I live in the DC metro area, which has been among the least hard hit in the country. But government can’t employ everybody; someone has to pay the taxes that enables it to function. And, while education may or may not be the engine that drives the next economy and gets us out of this mess, it’s actually just a subdivision of government. That leaves “energy,” which has been a boom and bust niche for a hundred years or more.

Even the modest recovery in the American auto industry is government-driven–and arguably an illusion. It wouldn’t have happened without massive taxpayer funded bailouts and restructuring of crippling obligations. But there’s no guarantee that they’ll manage the situation any better this time.
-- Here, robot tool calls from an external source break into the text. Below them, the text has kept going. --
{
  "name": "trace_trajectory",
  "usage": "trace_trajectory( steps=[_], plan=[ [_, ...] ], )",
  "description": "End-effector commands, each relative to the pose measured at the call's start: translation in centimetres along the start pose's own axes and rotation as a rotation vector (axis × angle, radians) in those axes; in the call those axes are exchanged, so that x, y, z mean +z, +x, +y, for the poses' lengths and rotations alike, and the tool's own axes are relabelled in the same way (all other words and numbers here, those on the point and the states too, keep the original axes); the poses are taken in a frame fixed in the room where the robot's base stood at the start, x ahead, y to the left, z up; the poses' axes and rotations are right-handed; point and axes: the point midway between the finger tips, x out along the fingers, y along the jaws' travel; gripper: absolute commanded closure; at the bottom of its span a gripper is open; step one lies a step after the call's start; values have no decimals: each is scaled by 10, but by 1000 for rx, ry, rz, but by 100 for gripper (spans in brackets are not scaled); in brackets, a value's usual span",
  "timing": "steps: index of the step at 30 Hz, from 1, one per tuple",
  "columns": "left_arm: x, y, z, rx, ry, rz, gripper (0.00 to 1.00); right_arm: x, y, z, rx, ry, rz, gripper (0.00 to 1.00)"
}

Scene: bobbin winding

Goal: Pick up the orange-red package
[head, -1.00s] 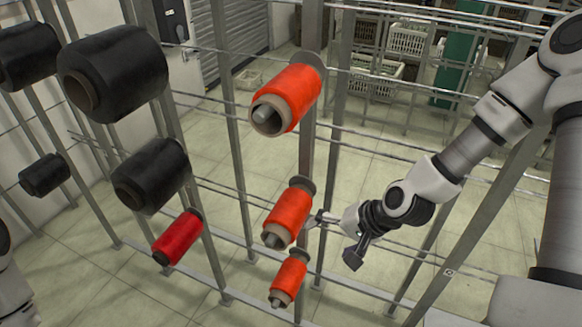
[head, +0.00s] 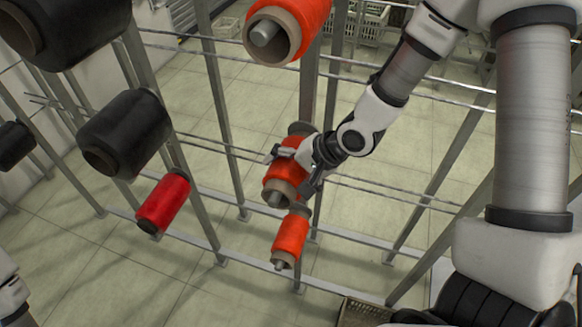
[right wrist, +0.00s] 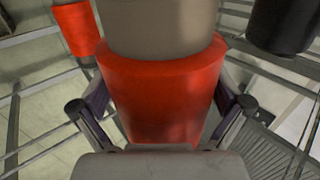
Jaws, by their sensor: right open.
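An orange-red package (head: 281,178), a yarn bobbin with a grey-brown core, sits on a rack peg in the middle of the head view. My right gripper (head: 293,170) is at this package, its open fingers on either side of it. In the right wrist view the package (right wrist: 165,85) fills the middle, between the two fingers of the right gripper (right wrist: 163,112). The fingers look apart from its sides. My left gripper is not in view; only a bit of my left arm shows at the left edge.
A larger orange-red bobbin (head: 290,28) hangs above and a smaller one (head: 291,238) hangs close below. A red bobbin (head: 164,203) and black bobbins (head: 128,130) hang to the left. Metal rack bars (head: 218,110) run around them. A crate (head: 362,312) stands at the bottom.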

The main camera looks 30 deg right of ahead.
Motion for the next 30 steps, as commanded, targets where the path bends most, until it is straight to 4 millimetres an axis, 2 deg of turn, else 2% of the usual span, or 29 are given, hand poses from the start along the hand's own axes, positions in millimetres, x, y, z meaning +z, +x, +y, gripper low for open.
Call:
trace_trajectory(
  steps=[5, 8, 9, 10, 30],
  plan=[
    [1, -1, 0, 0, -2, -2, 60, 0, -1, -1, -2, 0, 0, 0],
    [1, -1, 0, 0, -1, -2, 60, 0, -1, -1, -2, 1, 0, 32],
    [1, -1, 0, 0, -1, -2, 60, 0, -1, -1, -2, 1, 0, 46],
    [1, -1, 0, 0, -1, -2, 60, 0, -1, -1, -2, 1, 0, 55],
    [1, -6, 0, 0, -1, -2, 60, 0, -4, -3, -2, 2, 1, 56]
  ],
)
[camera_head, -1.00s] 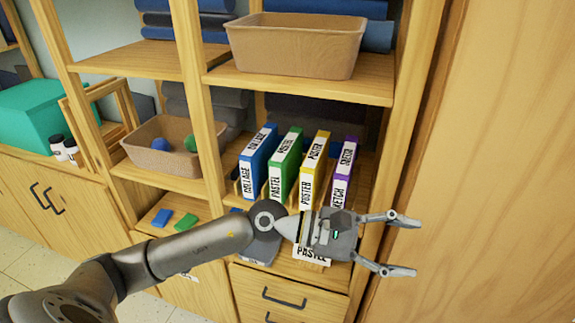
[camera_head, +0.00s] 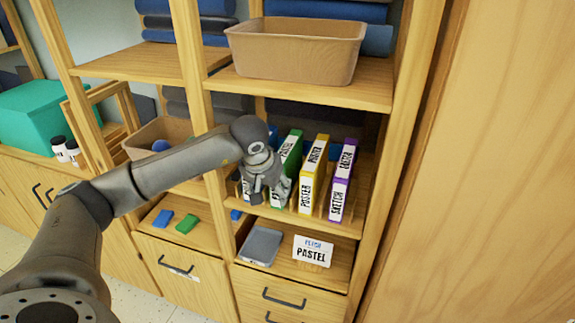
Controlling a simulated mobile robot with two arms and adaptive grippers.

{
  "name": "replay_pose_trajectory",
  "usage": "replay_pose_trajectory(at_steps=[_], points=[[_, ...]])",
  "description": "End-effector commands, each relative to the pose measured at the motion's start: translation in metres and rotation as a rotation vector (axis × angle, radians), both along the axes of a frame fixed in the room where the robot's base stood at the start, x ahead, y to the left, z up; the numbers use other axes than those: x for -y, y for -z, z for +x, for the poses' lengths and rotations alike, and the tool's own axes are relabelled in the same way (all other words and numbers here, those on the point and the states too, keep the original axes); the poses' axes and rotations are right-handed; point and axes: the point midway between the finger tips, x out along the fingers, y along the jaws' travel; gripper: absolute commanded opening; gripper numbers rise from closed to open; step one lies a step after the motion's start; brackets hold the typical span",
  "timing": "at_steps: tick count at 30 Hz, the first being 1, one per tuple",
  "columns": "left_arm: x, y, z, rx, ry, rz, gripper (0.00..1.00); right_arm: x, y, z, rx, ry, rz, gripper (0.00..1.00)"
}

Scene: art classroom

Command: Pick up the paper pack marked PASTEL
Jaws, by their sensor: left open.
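The green paper pack marked PASTEL (camera_head: 291,150) stands upright on the middle shelf, its lower front partly hidden by my gripper. My left gripper (camera_head: 268,192) is in front of the green pack and the blue pack to its left, pointing into the shelf. Its jaws are open; the fingers are foreshortened, and I cannot tell whether they touch a pack. A small white card (camera_head: 312,251) reading FETCH PASTEL stands on the ledge below. My right gripper is out of view.
Right of the green pack stand a yellow POSTER pack (camera_head: 314,172) and a purple-edged SKETCH pack (camera_head: 343,180). The blue pack (camera_head: 273,134) is mostly hidden. A grey tray-like item (camera_head: 261,246) lies on the ledge. A wooden post (camera_head: 387,175) bounds the right.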

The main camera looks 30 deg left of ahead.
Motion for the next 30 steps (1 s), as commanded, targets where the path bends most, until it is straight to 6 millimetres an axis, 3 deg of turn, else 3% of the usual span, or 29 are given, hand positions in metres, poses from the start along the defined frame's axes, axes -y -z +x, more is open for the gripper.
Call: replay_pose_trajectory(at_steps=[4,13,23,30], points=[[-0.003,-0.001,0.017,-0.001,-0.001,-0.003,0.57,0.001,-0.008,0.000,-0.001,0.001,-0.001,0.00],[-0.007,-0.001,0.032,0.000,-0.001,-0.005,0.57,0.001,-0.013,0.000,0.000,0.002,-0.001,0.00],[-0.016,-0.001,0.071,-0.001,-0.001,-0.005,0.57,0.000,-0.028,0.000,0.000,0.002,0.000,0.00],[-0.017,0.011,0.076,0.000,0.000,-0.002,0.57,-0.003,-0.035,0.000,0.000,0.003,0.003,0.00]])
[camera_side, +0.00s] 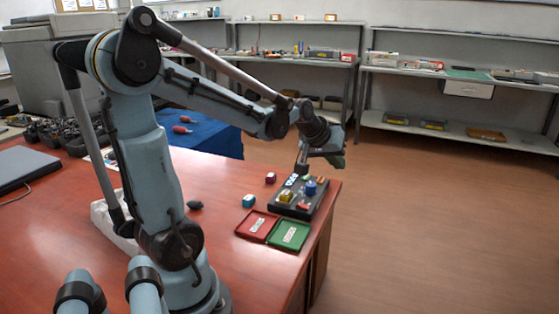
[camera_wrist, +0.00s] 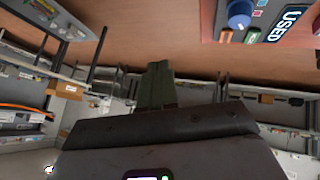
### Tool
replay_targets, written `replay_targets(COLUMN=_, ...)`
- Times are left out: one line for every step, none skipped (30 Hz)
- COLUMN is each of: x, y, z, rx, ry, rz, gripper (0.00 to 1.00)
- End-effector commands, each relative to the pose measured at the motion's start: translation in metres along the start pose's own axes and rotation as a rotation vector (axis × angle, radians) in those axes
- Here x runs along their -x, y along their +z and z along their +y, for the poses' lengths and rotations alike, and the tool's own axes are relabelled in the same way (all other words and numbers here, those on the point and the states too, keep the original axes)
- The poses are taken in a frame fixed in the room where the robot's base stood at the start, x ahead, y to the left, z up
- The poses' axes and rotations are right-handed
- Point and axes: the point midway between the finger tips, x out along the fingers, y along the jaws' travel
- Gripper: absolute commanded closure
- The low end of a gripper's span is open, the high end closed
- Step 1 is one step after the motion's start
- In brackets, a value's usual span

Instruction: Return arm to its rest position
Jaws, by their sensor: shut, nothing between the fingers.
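My gripper (camera_side: 338,160) is at the end of my outstretched arm, above the far right side of the red-brown table (camera_side: 160,260). It is raised over the black tray and touches nothing that I can see. In the wrist view its two greenish fingers (camera_wrist: 157,85) lie together with nothing between them. They point out toward the room and shelves, not down at the table. The blue piece also shows in the wrist view (camera_wrist: 238,14), near a "USED" label.
A red tray (camera_side: 245,229) and a green tray (camera_side: 280,241) lie at the table's front right edge. A dark oval thing (camera_side: 195,205) lies near my base. Shelves (camera_side: 460,76) stand across open floor.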

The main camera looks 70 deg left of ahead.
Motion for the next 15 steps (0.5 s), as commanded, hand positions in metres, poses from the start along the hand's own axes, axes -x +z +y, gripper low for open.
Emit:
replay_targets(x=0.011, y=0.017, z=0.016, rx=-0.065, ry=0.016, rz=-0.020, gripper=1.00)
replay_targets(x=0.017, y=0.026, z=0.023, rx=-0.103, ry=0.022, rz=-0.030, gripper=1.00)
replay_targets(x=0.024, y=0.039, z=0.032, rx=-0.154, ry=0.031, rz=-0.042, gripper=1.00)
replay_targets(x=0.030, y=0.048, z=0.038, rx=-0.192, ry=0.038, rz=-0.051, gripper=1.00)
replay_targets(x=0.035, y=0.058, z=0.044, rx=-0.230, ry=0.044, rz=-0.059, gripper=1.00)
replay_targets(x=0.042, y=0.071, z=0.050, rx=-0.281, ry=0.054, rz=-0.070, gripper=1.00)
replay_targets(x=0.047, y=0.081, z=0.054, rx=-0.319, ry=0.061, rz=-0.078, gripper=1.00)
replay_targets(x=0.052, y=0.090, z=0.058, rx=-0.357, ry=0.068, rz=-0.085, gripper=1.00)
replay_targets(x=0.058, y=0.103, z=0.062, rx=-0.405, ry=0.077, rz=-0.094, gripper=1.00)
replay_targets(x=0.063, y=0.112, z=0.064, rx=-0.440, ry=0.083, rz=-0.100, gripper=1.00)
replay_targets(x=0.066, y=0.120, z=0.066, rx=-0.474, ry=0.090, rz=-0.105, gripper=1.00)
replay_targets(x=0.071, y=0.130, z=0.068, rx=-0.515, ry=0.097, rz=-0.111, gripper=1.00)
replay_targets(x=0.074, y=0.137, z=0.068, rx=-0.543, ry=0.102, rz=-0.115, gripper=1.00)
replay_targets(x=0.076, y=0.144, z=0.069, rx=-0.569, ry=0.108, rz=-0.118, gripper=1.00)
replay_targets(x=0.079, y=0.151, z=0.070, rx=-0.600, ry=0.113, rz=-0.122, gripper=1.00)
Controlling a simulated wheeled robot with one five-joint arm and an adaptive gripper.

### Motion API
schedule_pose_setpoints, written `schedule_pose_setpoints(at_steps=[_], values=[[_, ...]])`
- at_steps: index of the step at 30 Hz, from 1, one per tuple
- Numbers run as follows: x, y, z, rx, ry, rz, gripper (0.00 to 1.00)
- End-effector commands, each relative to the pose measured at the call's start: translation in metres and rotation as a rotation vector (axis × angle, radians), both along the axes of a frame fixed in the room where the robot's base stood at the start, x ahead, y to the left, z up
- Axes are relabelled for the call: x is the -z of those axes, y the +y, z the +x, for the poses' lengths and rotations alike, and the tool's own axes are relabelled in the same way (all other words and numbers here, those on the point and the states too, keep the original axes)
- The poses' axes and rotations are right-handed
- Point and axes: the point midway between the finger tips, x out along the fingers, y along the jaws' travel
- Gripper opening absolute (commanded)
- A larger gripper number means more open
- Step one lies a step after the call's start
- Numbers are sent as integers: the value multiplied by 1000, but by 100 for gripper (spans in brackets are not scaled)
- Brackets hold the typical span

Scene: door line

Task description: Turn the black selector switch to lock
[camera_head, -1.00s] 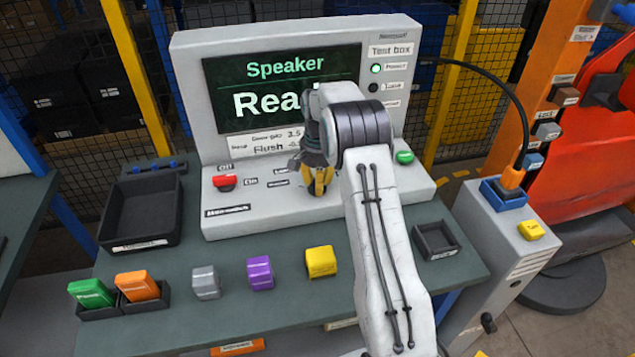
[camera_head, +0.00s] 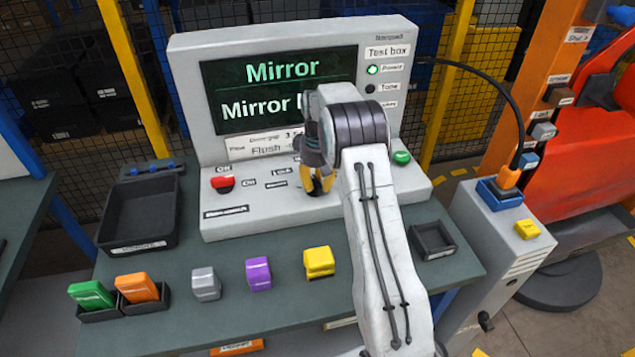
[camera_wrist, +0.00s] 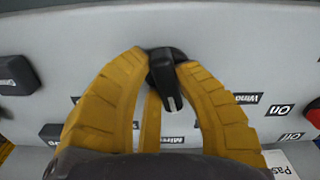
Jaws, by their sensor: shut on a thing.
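The black selector switch (camera_wrist: 165,78) sits on the sloped front panel of the grey test box (camera_head: 235,220). In the wrist view its pointer knob stands between my yellow fingers, its end tilted slightly to the right of straight down. My gripper (camera_wrist: 166,65) is shut on the switch. In the head view my gripper (camera_head: 318,186) reaches down to the panel and hides the switch. The screen (camera_head: 285,90) reads "Mirror" and a second line partly hidden by my arm.
A red button (camera_head: 222,182) is on the panel's left and a green button (camera_head: 401,157) on its right. Grey, purple and yellow (camera_head: 319,262) blocks stand on the bench in front. A black tray (camera_head: 140,212) is at left, a small tray (camera_head: 432,240) at right.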

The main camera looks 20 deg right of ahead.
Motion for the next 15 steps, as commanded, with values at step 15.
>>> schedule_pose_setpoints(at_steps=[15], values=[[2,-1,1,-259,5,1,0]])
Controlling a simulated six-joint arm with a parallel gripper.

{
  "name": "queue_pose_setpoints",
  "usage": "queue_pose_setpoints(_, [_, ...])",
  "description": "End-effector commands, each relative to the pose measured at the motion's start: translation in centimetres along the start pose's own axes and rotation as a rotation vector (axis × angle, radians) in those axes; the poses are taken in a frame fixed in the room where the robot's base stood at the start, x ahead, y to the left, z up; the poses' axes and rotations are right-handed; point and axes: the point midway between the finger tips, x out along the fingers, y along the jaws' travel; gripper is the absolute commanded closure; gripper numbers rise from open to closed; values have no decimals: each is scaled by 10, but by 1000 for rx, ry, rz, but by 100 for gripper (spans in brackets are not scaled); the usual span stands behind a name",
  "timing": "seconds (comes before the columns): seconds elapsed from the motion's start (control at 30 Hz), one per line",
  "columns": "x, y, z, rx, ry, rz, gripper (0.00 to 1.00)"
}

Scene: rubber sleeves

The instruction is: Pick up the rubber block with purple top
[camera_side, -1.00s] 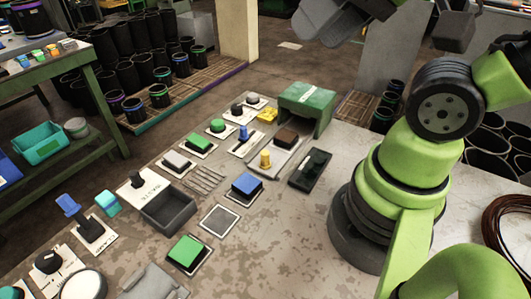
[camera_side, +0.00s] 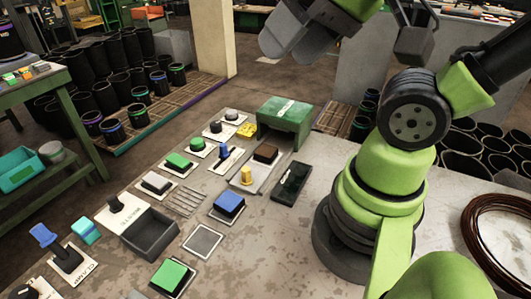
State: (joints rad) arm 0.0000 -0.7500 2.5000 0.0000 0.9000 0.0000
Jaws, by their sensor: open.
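I see no block with a clearly purple top. A block with a blue top (camera_side: 229,203) sits on a dark base in the middle of the table. A block with a pale greyish top (camera_side: 157,182) sits on a white plate to its left. A block with a green top (camera_side: 172,276) lies nearer the front, and a smaller green one (camera_side: 178,160) farther back. A brown-topped block (camera_side: 265,153) is beside the green stand. My gripper (camera_side: 298,42), grey, hangs high at the top edge, partly cut off. It is open, well above and apart from the blocks.
A green stand (camera_side: 284,122) is at the back of the table. A dark open tray (camera_side: 149,234), a yellow peg (camera_side: 247,176), a black flat holder (camera_side: 290,184) and metal rods (camera_side: 185,201) crowd the middle. A bare square plate (camera_side: 203,241) lies in front. Black sleeves stand on the floor behind.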

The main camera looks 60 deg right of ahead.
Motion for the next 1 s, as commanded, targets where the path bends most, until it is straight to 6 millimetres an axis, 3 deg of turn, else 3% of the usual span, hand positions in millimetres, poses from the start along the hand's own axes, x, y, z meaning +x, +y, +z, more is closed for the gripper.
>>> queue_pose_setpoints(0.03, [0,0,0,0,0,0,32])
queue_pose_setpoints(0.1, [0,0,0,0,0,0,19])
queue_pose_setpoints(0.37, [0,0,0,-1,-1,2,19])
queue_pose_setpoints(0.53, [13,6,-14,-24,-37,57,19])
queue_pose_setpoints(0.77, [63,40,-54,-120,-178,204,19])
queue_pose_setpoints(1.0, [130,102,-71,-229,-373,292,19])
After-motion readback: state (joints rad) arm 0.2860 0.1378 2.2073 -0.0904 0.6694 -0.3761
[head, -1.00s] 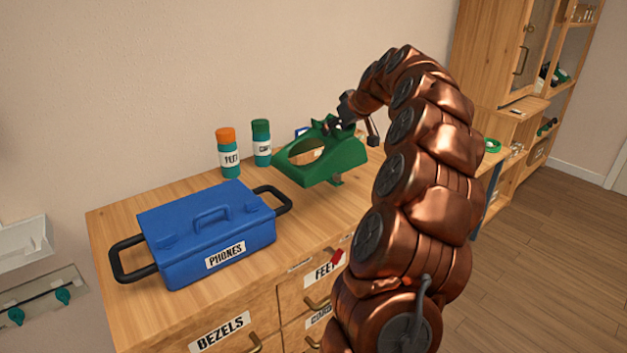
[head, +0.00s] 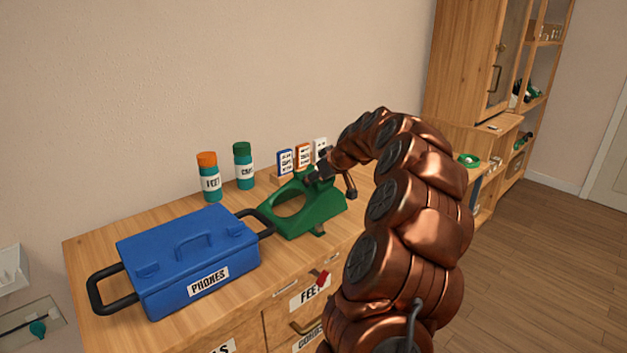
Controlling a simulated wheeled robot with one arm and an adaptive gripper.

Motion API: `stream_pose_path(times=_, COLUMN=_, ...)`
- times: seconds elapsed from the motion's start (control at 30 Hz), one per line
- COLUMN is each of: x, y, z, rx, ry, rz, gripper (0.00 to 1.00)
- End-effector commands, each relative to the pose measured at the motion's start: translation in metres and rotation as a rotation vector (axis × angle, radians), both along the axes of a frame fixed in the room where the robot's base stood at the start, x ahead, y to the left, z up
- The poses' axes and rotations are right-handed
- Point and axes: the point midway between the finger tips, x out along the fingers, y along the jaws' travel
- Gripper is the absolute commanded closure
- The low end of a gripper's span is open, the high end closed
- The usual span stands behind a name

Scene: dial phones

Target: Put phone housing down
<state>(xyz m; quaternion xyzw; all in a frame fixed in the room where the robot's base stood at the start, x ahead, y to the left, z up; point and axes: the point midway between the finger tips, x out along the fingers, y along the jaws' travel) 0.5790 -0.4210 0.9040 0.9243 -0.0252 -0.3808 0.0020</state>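The green phone housing (head: 318,208) is at the wooden dresser top, right of the blue PHONES box. It has a large round opening in its sloped face. My gripper (head: 318,172) is at the housing's upper back end, and its fingers are partly hidden there. It appears closed on the housing's upper edge. The housing looks at or very near the wooden top (head: 195,211); I cannot tell whether its whole base touches. A small dark grey piece shows under its front edge.
The blue PHONES box (head: 190,262) stands close on the left, its black handle near the housing. An orange-capped bottle (head: 209,177), a green-capped bottle (head: 243,166) and small labelled cards (head: 303,156) stand behind. Labelled drawers (head: 310,292) are below the front edge.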

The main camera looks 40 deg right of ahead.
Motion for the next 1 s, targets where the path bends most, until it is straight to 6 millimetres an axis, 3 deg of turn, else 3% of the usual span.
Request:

FILED UNDER: Education, , , , , , , , , , , ,
James Joyner
About James Joyner
James Joyner is Professor of Security Studies at Marine Corps University's Command and Staff College. He's a former Army officer and Desert Storm veteran. Views expressed here are his own. Follow James on Twitter @DrJJoyner.

Comments

  1. Hey Norm says:

    “…But government can’t employ everybody; someone has to pay the taxes that enables it to function…”

    “…That leaves “energy,” which has been a boom and bust niche for a hundred years or more…”

    Yet Perry’s Texas is driven by public sector employment and energy production and it’s a MIRACLE!!! and a model for the rest of the Nation.
    At any rate – let’s review:
    Government is clearly one place to look to carry us through a tough recovery…so the Teavangelicals are pushing us to slash Government.
    The Auto Industry Bailout clearly helped the Auto Industry weather the storm…but we never should have done that…and none of the Teavangelicals running for President would have done it.
    Energy production (which is massively subsidized by the Government) is boom and bust…but the Teavangelicals are clear that Government absolutely should not subsidize alternative forms of energy that would flatten the curve of that boom/bust cycle…in other words be more sustainable.

    I guess we are just f’ed.

    Oh wait…we could just stop listening to the Teavangelicals ideas because they are intentionally holding back the recovery. Wow…it’s so clear when you take of the ideology goggles.

  2. James Joyner says:

    @Hey Norm: I still think we’d have been better off letting the auto companies break up and reconstitute during the normal bankruptcy process. But, no, now’s not the time to slash the government workforce.

  3. Hey Norm says:

    I’m no big supporter of the GM or Chrysler of the last couple decades…and I say that as a rabid car guy. (I currently own a Dodge Pick-up…my other 3 vehicles are European)
    Having said that…letting them break-up and take down all the associated businesses during the worst contraction since the depression (which was actually nearly twice as bad as estimated at the time) and in the midst of a major banking upheavel…well, with all due respect James…is just a stupid idea.
    If we somehow manage a fairly reasonable recovery in the face of Tea Party Totalitarianism and we find that the Auto Companies have f’up again…I’m with you 100%.

  4. JohnMcC says:

    I forget where I saw this — some much-more-leftwing bloggy place — but if the ‘new normal’ leaves the employment/prosperity/poverty geography as they presently are the result will be a serious challenge to the right-to-work, low-wage, low-tax, low-benefit Southern economic doctrines. It would be a piece with the push-back of unions in Wisconsin and Ohio. As someone said, ‘don’t need to be a weatherman to know which way the wind blows’.

  5. john personna says:

    Economists are beginning to wonder if this very slow economic recovery isn’t permanently altering the landscape.

    Speaking of economists, there was an amusing headline recently:

    REPORT: Economists Shut Out Of Debt-Ceiling Debate

    FWIW, I think that economists have been worrying about the way globalization meets an aging demographic for some time now. Of course, those economists didn’t always get the air-time.

  6. Ben Wolf says:

    Most southern states have government policies designed to devalue labor. Is it really a surprise unemployment is more of a problem?